[Extracted records]
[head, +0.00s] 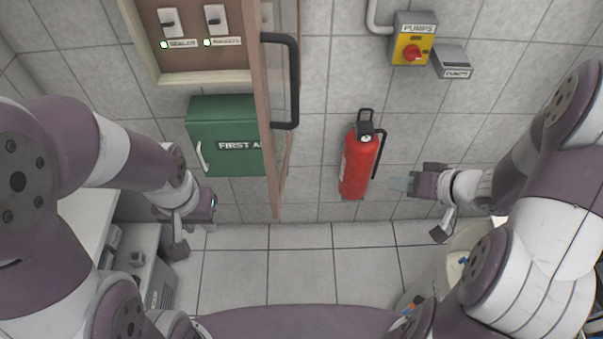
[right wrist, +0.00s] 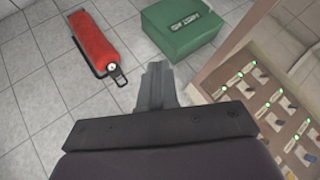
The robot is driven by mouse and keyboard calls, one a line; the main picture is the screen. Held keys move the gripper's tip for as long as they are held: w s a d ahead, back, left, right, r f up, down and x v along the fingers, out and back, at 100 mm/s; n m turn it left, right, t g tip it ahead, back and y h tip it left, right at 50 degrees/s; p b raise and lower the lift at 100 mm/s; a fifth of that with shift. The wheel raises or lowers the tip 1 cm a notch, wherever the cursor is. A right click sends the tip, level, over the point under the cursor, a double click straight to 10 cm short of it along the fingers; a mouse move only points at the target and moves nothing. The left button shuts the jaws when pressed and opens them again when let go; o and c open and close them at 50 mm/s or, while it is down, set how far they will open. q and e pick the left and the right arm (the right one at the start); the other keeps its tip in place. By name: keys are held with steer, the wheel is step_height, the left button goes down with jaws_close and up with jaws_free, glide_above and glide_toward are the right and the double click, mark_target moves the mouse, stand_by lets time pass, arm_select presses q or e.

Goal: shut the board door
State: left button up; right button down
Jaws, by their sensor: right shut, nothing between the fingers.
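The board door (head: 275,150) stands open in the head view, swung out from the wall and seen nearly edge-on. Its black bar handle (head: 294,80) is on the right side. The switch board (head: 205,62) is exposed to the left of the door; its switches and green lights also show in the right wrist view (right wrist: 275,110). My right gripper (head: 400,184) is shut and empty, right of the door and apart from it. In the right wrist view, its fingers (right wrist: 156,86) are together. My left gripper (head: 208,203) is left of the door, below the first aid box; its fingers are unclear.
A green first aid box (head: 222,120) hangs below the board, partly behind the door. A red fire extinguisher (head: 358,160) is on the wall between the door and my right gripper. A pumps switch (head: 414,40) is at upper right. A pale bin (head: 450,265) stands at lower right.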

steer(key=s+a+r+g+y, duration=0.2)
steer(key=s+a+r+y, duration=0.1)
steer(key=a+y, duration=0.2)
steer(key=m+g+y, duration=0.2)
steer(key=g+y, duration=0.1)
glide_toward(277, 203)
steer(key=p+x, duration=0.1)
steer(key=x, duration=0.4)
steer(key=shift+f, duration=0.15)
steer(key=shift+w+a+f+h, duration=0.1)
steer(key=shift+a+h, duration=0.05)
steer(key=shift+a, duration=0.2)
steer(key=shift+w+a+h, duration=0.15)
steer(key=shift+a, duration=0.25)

---

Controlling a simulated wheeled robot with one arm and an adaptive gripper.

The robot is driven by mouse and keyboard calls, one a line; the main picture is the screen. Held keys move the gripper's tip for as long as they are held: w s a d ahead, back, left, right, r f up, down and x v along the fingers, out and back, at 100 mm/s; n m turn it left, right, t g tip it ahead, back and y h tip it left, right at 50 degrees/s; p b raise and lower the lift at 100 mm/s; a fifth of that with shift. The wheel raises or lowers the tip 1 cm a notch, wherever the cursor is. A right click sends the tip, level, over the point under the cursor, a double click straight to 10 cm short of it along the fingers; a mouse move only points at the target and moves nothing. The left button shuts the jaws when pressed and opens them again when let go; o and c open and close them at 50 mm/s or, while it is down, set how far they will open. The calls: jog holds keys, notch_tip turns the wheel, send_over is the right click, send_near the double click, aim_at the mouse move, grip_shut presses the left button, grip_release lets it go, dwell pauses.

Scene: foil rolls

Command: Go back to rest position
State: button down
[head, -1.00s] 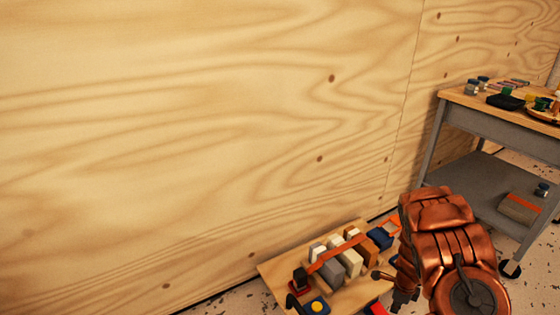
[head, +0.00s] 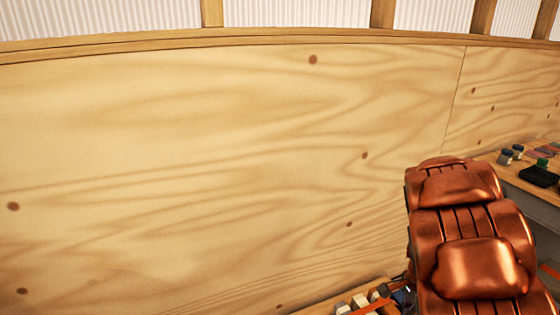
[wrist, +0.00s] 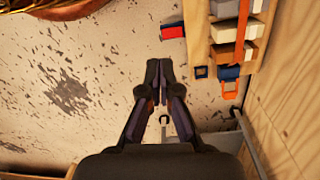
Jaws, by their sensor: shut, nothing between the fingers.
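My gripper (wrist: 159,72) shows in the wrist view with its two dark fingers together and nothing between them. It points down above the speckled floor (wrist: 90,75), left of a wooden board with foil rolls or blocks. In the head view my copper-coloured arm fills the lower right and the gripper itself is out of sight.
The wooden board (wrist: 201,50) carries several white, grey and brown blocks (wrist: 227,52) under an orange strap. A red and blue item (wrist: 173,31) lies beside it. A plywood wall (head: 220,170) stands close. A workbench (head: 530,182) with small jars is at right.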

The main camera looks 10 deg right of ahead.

* * *

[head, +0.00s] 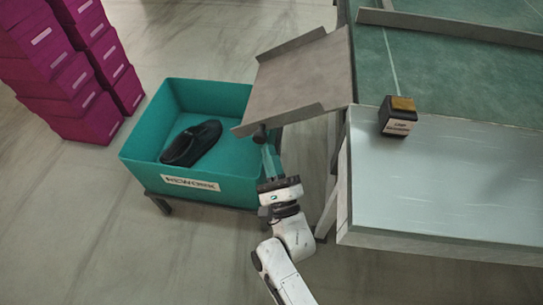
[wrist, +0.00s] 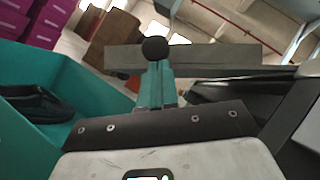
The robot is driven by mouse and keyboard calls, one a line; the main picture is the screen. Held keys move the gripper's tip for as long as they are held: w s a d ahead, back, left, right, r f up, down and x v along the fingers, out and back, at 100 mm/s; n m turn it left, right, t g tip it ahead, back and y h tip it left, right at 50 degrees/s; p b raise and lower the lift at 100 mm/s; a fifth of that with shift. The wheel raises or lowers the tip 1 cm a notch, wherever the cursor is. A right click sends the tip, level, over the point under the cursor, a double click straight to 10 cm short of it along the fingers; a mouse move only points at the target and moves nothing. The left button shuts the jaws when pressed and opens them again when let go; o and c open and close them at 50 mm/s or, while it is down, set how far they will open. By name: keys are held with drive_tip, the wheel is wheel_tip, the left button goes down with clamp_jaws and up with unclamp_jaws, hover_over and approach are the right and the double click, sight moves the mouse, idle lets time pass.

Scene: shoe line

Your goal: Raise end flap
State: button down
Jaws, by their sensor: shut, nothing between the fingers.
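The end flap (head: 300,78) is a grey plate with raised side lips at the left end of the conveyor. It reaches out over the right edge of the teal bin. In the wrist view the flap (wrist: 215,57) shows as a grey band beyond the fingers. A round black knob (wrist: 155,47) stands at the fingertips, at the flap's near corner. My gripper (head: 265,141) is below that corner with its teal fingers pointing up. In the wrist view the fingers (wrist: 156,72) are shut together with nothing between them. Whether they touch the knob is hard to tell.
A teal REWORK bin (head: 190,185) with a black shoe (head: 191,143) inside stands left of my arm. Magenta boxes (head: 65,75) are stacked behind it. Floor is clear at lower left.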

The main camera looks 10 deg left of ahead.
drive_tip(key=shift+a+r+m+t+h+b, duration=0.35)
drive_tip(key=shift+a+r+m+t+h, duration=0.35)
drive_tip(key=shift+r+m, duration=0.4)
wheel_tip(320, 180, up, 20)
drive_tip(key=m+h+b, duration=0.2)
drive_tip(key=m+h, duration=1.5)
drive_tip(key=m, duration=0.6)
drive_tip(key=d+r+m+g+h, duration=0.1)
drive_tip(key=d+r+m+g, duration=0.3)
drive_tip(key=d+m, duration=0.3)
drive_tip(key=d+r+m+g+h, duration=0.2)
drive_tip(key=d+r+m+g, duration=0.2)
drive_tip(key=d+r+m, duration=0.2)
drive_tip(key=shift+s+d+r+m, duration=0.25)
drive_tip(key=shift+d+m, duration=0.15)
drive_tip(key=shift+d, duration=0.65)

* _WHAT IS ASKED_:
Take the lines from the one holding "go, dwell pauses." to the one holding "The main camera looks 10 deg right of ahead.", both lines included, and give them again exactly, with no pictures.

* _CORRECT OUTPUT_:
The robot is driven by mouse and keyboard calls, one a line; the main picture is the screen. Held keys move the gripper's tip for as long as they are held: w s a d ahead, back, left, right, r f up, down and x v along the fingers, out and back, at 100 mm/s; n m turn it left, right, t g tip it ahead, back and y h tip it left, right at 50 degrees/s; p b raise and lower the lift at 100 mm/s; a fifth of that with shift. The wheel raises or lowers the tip 1 cm a notch, wherever the cursor is. A right click sends the tip, level, over the point under the cursor, a double click straight to 10 cm short of it along the fingers; a mouse move only points at the target and moves nothing. The left button shuts the jaws when pressed and opens them again when let go; o and c open and close them at 50 mm/s or, while it is down, set how far they will open. The calls: jog holds keys, notch_tip turns the wheel, send_over is the right click, send_near the double click, aim_at the mouse move, grip_shut presses the left button, grip_release lets it go, dwell pauses.

Scene: foil rolls

Command: Go back to rest position
State: button down
[head, -1.00s] 
[head, +0.00s] 
[wrist, +0.00s] 
Jaws, by their sensor: shut, nothing between the fingers.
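My gripper (wrist: 159,72) shows in the wrist view with its two dark fingers together and nothing between them. It points down above the speckled floor (wrist: 90,75), left of a wooden board with foil rolls or blocks. In the head view my copper-coloured arm fills the lower right and the gripper itself is out of sight.
The wooden board (wrist: 201,50) carries several white, grey and brown blocks (wrist: 227,52) under an orange strap. A red and blue item (wrist: 173,31) lies beside it. A plywood wall (head: 220,170) stands close. A workbench (head: 530,182) with small jars is at right.

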The main camera looks 10 deg right of ahead.

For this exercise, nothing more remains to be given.